— Start Dataset rows —

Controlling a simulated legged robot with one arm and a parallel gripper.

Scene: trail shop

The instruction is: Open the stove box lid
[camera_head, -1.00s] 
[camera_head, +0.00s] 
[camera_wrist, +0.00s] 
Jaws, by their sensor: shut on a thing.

— End Dataset rows —
— Start Dataset rows —

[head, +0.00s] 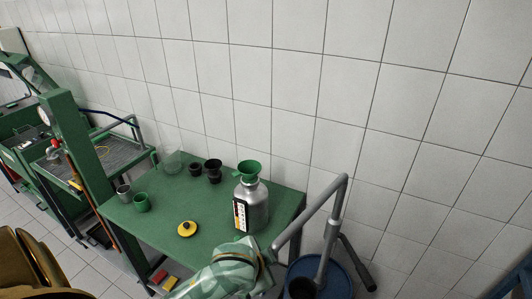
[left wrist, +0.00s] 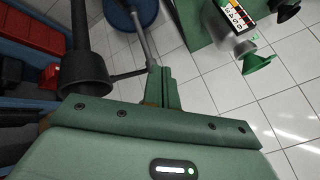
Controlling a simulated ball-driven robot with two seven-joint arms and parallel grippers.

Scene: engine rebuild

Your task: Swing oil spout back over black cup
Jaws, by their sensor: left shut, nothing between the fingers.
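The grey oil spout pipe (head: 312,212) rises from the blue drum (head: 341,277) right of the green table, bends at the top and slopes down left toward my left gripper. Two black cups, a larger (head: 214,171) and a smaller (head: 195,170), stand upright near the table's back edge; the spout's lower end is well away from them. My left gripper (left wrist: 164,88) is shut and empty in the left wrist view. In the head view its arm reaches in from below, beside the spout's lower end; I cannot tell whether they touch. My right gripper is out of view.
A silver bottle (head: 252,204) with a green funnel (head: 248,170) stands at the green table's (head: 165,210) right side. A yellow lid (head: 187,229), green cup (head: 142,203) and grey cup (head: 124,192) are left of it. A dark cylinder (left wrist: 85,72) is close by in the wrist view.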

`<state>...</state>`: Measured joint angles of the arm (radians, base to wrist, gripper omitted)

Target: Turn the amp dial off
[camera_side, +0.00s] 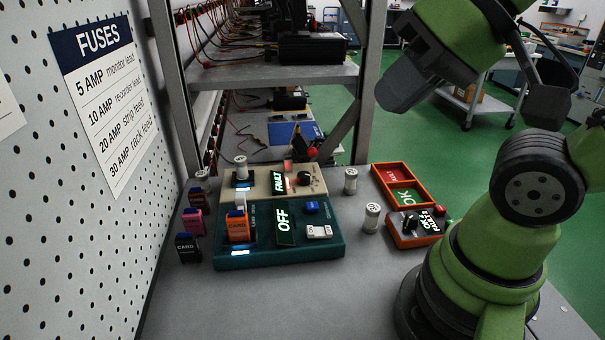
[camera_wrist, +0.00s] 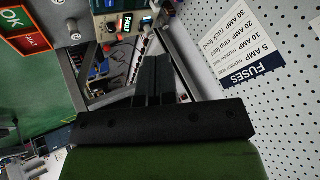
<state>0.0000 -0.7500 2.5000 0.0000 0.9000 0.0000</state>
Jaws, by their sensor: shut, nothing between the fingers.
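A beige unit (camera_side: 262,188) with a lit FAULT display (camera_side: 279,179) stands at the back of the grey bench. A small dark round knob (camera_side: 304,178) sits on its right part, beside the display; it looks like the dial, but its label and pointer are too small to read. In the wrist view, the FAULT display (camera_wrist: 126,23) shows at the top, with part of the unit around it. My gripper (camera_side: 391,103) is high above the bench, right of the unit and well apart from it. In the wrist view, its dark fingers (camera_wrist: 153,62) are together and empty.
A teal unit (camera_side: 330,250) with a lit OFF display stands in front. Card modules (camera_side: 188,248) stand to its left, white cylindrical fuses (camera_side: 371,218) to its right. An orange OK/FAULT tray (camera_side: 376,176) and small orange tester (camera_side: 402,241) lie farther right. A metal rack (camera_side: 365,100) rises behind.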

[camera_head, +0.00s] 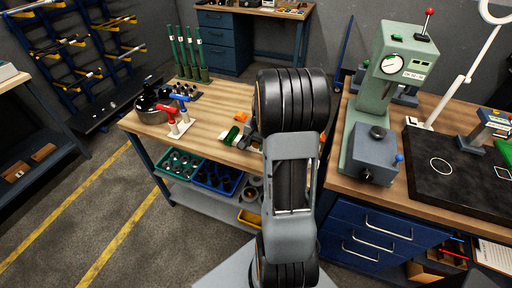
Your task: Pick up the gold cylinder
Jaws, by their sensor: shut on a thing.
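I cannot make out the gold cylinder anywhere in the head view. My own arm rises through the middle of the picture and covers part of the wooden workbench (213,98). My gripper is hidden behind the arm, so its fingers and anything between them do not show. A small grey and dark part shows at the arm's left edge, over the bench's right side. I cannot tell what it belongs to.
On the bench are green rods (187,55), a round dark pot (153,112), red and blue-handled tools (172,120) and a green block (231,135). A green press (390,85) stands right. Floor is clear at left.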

— End Dataset rows —
— Start Dataset rows —

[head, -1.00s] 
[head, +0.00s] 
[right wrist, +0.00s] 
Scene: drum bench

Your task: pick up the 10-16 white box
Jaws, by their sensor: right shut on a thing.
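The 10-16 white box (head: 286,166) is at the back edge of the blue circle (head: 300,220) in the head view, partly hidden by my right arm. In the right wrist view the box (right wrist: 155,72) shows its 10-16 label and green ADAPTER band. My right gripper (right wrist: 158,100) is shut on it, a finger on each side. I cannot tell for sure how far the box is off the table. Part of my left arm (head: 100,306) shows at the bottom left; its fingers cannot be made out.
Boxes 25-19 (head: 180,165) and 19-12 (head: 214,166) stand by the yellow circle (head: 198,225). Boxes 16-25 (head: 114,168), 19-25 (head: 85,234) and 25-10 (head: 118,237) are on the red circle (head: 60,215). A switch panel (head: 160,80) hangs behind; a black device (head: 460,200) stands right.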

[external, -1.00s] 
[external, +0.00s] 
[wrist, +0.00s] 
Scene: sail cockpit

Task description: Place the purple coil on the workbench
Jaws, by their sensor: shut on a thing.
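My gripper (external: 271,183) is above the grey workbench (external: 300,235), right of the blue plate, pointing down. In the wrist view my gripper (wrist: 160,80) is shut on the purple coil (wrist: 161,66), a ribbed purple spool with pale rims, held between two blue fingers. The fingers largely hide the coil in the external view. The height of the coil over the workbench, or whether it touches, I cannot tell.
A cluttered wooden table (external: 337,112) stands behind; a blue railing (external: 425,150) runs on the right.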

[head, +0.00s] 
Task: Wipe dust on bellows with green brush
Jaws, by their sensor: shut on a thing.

— End Dataset rows —

* [Your task] Copy out precisely the lines from the line with "[right wrist, +0.00s]" to the line with "Your task: pick up the 10-16 white box" in the material above, including those two lines and omitting all the rest.

* [Finished task]
[right wrist, +0.00s] 
Scene: drum bench

Your task: pick up the 10-16 white box

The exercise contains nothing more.